WHAT THE EXERCISE ASKS:
Copy exactly the lines from the line containing "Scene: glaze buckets" to the line containing "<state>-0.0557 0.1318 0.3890", both lines included, and omit any pictures.

SOURCE RECORDS:
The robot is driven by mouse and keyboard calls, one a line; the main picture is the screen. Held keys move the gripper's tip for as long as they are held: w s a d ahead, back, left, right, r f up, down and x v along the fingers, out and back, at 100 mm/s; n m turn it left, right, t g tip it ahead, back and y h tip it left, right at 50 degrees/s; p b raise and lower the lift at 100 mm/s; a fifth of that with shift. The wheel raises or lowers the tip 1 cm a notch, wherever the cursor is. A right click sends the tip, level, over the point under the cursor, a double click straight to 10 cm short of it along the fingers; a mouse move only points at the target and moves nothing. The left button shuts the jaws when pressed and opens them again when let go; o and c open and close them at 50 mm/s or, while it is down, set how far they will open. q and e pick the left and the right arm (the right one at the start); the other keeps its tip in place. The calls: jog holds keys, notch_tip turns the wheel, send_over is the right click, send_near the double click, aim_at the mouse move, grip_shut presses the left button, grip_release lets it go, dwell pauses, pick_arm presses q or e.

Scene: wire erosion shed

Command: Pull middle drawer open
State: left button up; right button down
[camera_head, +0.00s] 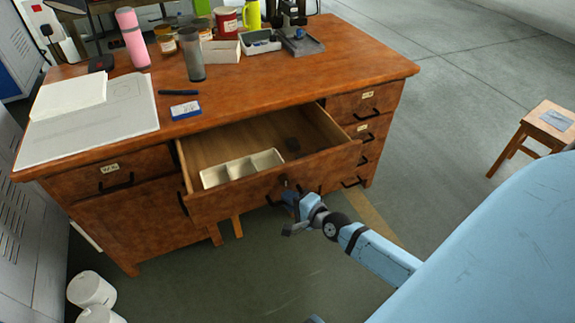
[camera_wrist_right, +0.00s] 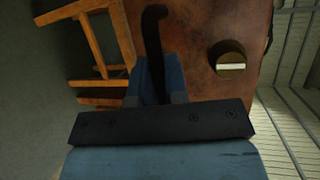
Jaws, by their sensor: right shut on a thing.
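The wide middle drawer (camera_head: 240,198) of the wooden desk (camera_head: 345,59) is pulled well out, showing its pale wooden inside. It holds a white divided tray (camera_head: 212,180) and a small dark item (camera_head: 292,145). My right gripper (camera_head: 290,196) is at the drawer front, to the right of its middle. In the right wrist view, my right gripper (camera_wrist_right: 155,80) is shut on the black handle (camera_wrist_right: 154,25), with the reddish-brown drawer front beside it. The fingers partly hide the handle. My left gripper is not in view.
The desktop carries papers (camera_head: 75,125), a pink bottle (camera_head: 132,38), a dark tumbler (camera_head: 192,55) and several containers. Closed drawers with black handles flank the open one. Wooden stool legs (camera_head: 236,225) show beneath it. A wooden stool (camera_head: 545,125) stands right. White rolls (camera_head: 91,289) lie lower left.

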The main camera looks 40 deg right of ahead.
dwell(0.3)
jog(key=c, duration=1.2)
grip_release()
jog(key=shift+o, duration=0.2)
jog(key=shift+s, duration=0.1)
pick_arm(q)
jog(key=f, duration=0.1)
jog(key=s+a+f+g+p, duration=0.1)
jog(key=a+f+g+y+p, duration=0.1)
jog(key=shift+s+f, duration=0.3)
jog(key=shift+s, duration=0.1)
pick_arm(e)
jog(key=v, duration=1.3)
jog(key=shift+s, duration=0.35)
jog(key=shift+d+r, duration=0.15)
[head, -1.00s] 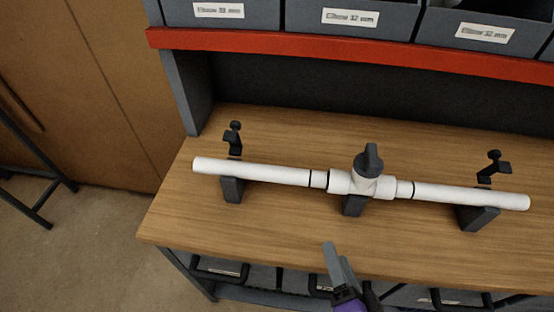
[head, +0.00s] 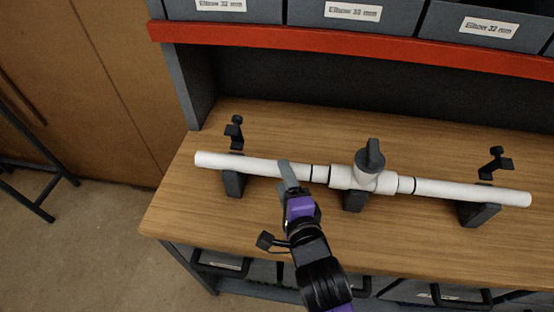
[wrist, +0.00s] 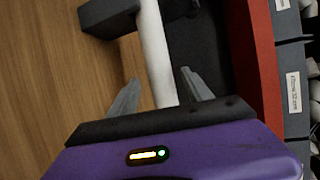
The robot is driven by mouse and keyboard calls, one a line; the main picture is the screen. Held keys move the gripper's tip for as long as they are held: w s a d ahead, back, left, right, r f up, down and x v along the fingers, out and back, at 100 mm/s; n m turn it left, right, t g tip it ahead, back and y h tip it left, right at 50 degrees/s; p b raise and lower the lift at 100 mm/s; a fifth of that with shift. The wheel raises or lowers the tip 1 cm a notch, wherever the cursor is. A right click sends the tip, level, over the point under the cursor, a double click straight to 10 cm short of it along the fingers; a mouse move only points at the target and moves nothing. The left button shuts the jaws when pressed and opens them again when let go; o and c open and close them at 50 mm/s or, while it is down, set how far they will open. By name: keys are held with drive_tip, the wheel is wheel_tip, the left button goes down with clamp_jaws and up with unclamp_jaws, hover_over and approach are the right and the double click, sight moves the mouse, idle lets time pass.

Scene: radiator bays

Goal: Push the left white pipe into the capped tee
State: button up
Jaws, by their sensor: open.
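The left white pipe (head: 235,163) lies across a dark support block (head: 232,184). Its right end, with a dark ring near it, meets the white tee (head: 352,178), which has a dark cap (head: 370,155) on top. I cannot tell how deep the pipe sits in the tee. My gripper (head: 287,174) is at the pipe's right part, left of the dark ring. In the wrist view the gripper (wrist: 160,90) is open, and the pipe (wrist: 155,45) runs between its two fingers. Contact with the pipe cannot be told.
Another white pipe (head: 465,192) runs from the tee's right side over a second block (head: 478,214). Dark clamps (head: 236,132) (head: 494,164) stand behind the pipes. A red shelf edge (head: 350,44) with labelled bins is above. The bench front (head: 400,240) is clear.

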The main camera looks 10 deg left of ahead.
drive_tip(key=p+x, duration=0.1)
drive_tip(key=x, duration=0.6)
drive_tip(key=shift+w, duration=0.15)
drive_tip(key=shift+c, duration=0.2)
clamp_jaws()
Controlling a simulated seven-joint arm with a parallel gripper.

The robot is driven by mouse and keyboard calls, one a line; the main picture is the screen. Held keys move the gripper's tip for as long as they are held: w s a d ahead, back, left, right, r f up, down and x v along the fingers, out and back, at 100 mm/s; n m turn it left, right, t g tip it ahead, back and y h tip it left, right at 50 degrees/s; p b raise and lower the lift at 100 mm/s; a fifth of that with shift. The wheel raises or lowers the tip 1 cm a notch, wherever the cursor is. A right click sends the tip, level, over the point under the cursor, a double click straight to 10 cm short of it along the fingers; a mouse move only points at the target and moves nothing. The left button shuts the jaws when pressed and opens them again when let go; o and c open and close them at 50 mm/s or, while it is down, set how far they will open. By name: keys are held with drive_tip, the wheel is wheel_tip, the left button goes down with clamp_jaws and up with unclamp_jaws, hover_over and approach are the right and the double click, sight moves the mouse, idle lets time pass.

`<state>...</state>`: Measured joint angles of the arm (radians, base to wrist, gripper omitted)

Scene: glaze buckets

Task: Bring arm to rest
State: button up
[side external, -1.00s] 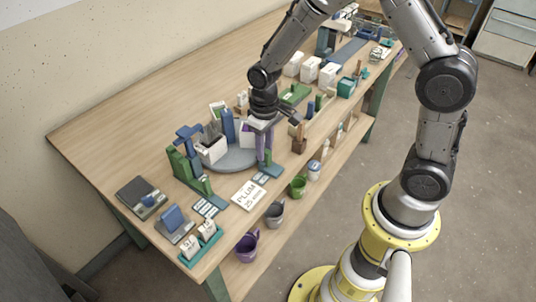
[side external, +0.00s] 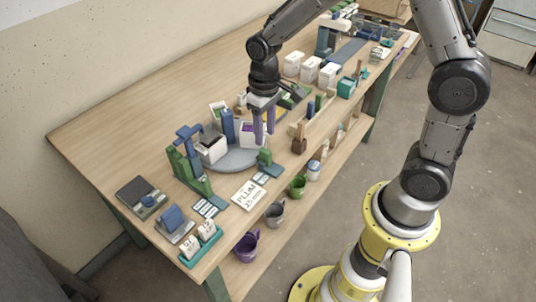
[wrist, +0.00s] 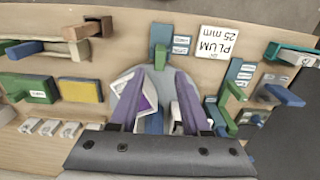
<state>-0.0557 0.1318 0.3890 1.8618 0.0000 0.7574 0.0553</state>
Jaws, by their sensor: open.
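My gripper (side external: 264,137) points down, its two purple fingers apart with nothing held between them. It hangs above the right edge of the grey round plate (side external: 237,160), near a white bucket with purple contents (side external: 246,136). I cannot tell the exact gap between the fingertips and the things beneath.
A green block on a blue plate (side external: 265,157) stands just below the gripper. A blue and green stand (side external: 187,165) is to the left. Several white containers (side external: 310,70) stand behind. A PLUM 25 mm card (side external: 249,195) lies in front. The bench's back left (side external: 140,115) is clear.

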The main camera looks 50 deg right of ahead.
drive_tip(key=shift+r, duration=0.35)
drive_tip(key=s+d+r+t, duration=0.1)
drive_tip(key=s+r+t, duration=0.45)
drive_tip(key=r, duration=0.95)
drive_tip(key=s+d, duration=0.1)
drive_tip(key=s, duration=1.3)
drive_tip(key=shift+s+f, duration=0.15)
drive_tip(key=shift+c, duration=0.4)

RIGHT ANSWER:
Scene: glaze buckets

Task: Bring arm to rest
State: button up
[side external, -1.00s] 
[side external, +0.00s] 
[wrist, +0.00s] 
<state>-0.0557 0.1318 0.3890 1.8618 0.0000 0.7574 0.0553</state>

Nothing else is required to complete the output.